Aqueous zinc–halogen batteries have attracted extensive attention for next-generation energy storage because of their high safety, low cost, and relatively high energy density. They show broad application prospects in wearable electronics, smart healthcare, portable devices, new-energy transportation, and aerospace. However, these batteries have long been limited by several key challenges, including the dissolution of active halogen species, severe shuttle effects, and sluggish interfacial reaction kinetics, which lead to rapid capacity fading, insufficient rate capability, and limited cycling stability. At the same time, conventional cathode host materials often struggle to simultaneously provide fast electron transport, strong halogen anchoring, structural stability, and mechanical flexibility, thereby restricting the development of high-performance aqueous zinc–halogen batteries.

To address these issues, the team led by Prof. Peixin Zhang, Assistant Prof. Yaokang Zhang, and Prof. Xuechang Zhou at Shenzhen University, in collaboration with Associate Prof. Chi Zhang from Sun Yat-sen University, developed a Trinity Cooperative Electrode (TCE) strategy. This electrode integrates the conductive polymer PEDOT:PSS, a tannic acid/β-cyclodextrin (TA/β-CD) supramolecular matrix, and a crosslinked poly(vinyl alcohol) (PVA) elastic network into one unified architecture. Through this design, the electrode simultaneously achieves enhanced electronic conduction, halogen immobilization, interfacial electrocatalysis, and mechanical robustness. The strategy significantly improves the rate capability, cycling stability, and environmental adaptability of aqueous zinc–halogen batteries, and is further extended to multi-halogen systems and flexible energy-storage devices, offering a new route for the design of high-energy, long-life cathode materials.
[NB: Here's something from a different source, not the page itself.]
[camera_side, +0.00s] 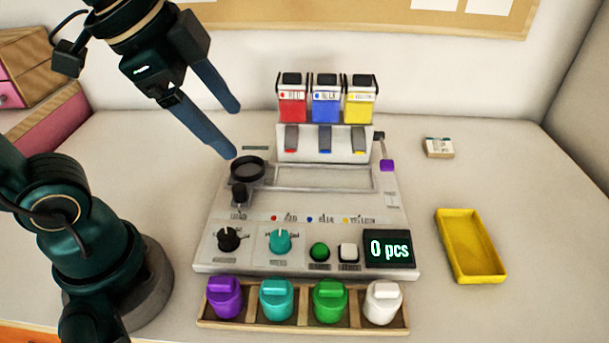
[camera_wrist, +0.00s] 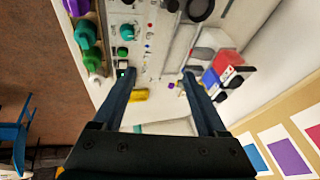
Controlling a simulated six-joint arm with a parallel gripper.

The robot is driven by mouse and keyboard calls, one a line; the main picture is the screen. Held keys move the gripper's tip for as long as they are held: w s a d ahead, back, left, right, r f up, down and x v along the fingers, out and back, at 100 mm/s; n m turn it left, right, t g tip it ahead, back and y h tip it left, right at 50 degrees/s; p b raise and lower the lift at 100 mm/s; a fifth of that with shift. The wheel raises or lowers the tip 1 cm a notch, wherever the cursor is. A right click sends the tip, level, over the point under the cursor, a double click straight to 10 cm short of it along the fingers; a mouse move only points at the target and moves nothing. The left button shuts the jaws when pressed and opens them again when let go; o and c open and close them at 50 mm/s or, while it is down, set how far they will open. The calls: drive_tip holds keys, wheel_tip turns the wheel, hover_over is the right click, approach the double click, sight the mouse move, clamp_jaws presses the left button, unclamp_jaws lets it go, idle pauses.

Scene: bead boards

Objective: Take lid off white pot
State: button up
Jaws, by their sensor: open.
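The white pot (camera_side: 382,306) stands at the right end of a wooden rack (camera_side: 252,318), with its white lid (camera_side: 383,289) on. Next to it in the rack are a green pot (camera_side: 330,304), a teal pot (camera_side: 277,303) and a purple pot (camera_side: 225,301), each lidded. My gripper (camera_side: 237,132) is open and empty, high over the back left of the bead machine, well away from the white pot. In the wrist view my two fingers (camera_wrist: 158,75) are spread apart, and the white pot (camera_wrist: 92,62) shows at the left.
The bead machine (camera_side: 200,258) has knobs, buttons and a display reading 0 pcs. Red, blue and yellow hoppers (camera_side: 326,104) rise at its back. A yellow tray (camera_side: 470,246) and a small block (camera_side: 438,147) lie to the right. Table space around the tray is clear.

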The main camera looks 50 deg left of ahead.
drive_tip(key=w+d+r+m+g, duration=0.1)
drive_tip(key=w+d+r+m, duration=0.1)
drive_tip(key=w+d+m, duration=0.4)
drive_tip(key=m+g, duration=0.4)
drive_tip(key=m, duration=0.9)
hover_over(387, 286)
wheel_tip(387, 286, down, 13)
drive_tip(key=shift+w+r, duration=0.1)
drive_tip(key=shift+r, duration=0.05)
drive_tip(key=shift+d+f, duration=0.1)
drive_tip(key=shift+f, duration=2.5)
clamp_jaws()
Recently, the related work was published in Angewandte Chemie International Edition under the title “Trinity Cooperative Electrode as a High-Performance Electrocatalytic Host for Ultra-Stable, High-Rate Zinc–Halogen Batteries.” The co-first authors are Mengnan Lai and Ming Yang, both PhD students at Shenzhen University. The corresponding authors are Associate Prof. Chi Zhang of Sun Yat-sen University, and Prof. Peixin Zhang, Assistant Prof. Yaokang Zhang, and Prof. Xuechang Zhou of Shenzhen University.

Figure 1. Schematic illustration of the design concept and functional architecture of the Trinity Cooperative Electrode (TCE)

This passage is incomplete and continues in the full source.